As part of Help Builder one of the things I do is export Help documents into Word format. This works pretty well as Word is for the most part smart enough to translate the HTML into a workable and almost nicely formatted document.

 

A simple way to do this is to open the document in Word and then copy the entire selection and paste it into another document that contains the proper format template to export to. It looks something like this (using Visual FoxPro 8 code):

 

llError = .F.

TRY

   oWord=CREATE("word.application")

   oWord.VISIBLE = .F.

  

   DoEvents

CATCH

   MESSAGEBOX("Unable to load the Word COM object:" + CHR(13) + CHR(13) +;

              MESSAGE())

   llError = .T.

ENDTRY

IF llError

  RETURN

ENDIF

 

*** Start by loading the HTML file

oDoc = oWord.Documents.OPEN(lcFile)

 

DOEVENTS

 

*** Select and copy the whole thing to the ClipBoard

oWord.SELECTION.WholeStory

oWord.SELECTION.COPY

oDoc.CLOSE()

 

*** Copy the template file

COPY FILE (THISFORM.oHelp.cProjPath + ;

           "templates\msword\helpbuildertemplate.doc") TO ;

          ( FORCEEXT(lcFile,"doc") )

 

oDoc = oWord.Documents.OPEN(FORCEEXT(lcFile,"doc"))

oWord.SELECTION.Paste()

 

oDoc.SAVEAS(FORCEEXT( lcFile, "doc" ))

 

This works great with one exception: All the images embedded in the document are considered external to the document – ie. linked images that must be there on disk. What I really need though is images that are embedded into the document.

 

After much shitty research through the woefully incomplete docs for Office Automation I found a way to embed ‘most’ images easily (I’ll come back to the ‘most’ part shortly as this is the reason for this rant). The following is a VBA macro I created that I call from the VFP code:

 

' This macro replaces external image links with

' embedded images so the document is self-contained

' This macro must be run while the images are in place

Sub ReplaceImages()

 

   For Each oField In ActiveDocument.Fields

      If oField.Type = wdFieldIncludePicture Then

          oField.LinkFormat.SavePictureWithDocument = True

      End If

   Next

End Sub

 

It took me a while to find the SavePictureWithDocumnent option. It basically determines whether images are embedded in the document or live externally as linked files.

 

Well, after some back and forth I found out that the above approach is simple, but causes major problems when dealing with a large document. When running the above code on small documents it works well, but with larger documents (where large refers to the images embedded) memory usage goes through the roof and Word locks up. So… back to the drawing board and some adjustments to code I originally used which is more complex but interactively removes the image and then pastes it back into the document as an embedded image:

 

'***************************************************************************

'*** ReplaceImages

'*****************

' This macro replaces external image links with

' embedded images so the document is self-contained

' This macro must be run while the images are in place

Sub ReplaceImages()

 

   lcPath = ActiveDocument.FullName

   lcPath = Left(lcPath, InStrRev(lcPath, "\"))

  

   For Each oField In ActiveDocument.Fields

      If oField.Type = wdFieldIncludePicture Then

         lcText = oField.Code

         lnLoc1 = InStr(1, lcText, Chr(34))

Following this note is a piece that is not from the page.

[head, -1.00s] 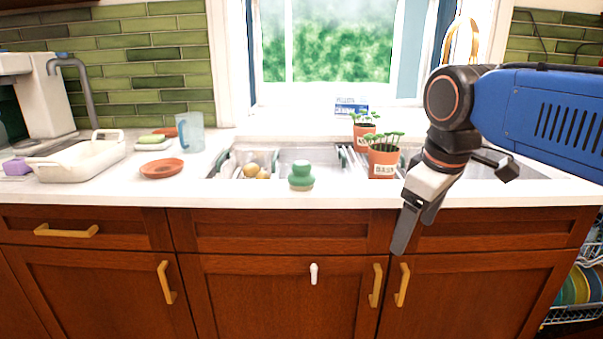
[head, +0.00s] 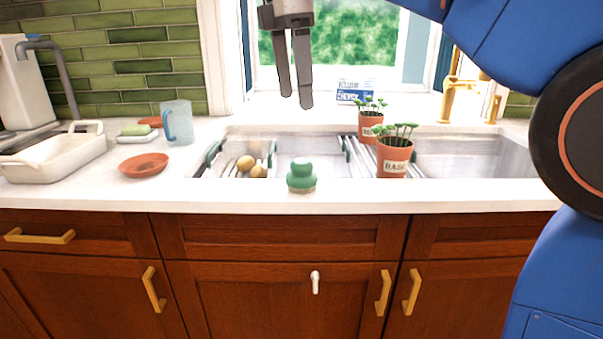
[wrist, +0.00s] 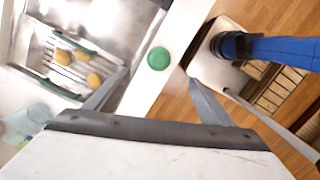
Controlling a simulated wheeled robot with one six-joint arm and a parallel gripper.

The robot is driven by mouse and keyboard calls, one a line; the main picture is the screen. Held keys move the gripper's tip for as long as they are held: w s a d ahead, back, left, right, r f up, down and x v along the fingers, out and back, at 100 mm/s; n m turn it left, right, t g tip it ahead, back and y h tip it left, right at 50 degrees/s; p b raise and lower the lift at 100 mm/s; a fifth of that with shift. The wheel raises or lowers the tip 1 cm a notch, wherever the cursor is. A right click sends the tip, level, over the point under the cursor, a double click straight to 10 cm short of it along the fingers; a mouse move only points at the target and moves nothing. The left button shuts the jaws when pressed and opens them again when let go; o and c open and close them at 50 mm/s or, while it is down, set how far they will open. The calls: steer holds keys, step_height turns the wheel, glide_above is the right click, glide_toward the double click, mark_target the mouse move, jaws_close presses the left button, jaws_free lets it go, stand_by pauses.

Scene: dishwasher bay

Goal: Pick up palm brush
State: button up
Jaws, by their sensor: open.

         lnLoc2 = InStr(lnLoc1 + 1, lcText, Chr(34))

         lcCode = Mid(lcText, lnLoc1 + 1, lnLoc2 - 1 - lnLoc1)

    

         lcCode = Replace(lcCode, "/", "\")

         lcCode = Replace(lcCode, "\\", "\")

        

         oField.Select

        

         If FileExists(lcCode) Then

            Selection.InlineShapes.AddPicture FileName:=lcCode, LinkToFile:=False, SaveWithDocument:=True

            GoTo DonePath

         End If

        

         lcCode = Replace(lcCode, "\\", "\")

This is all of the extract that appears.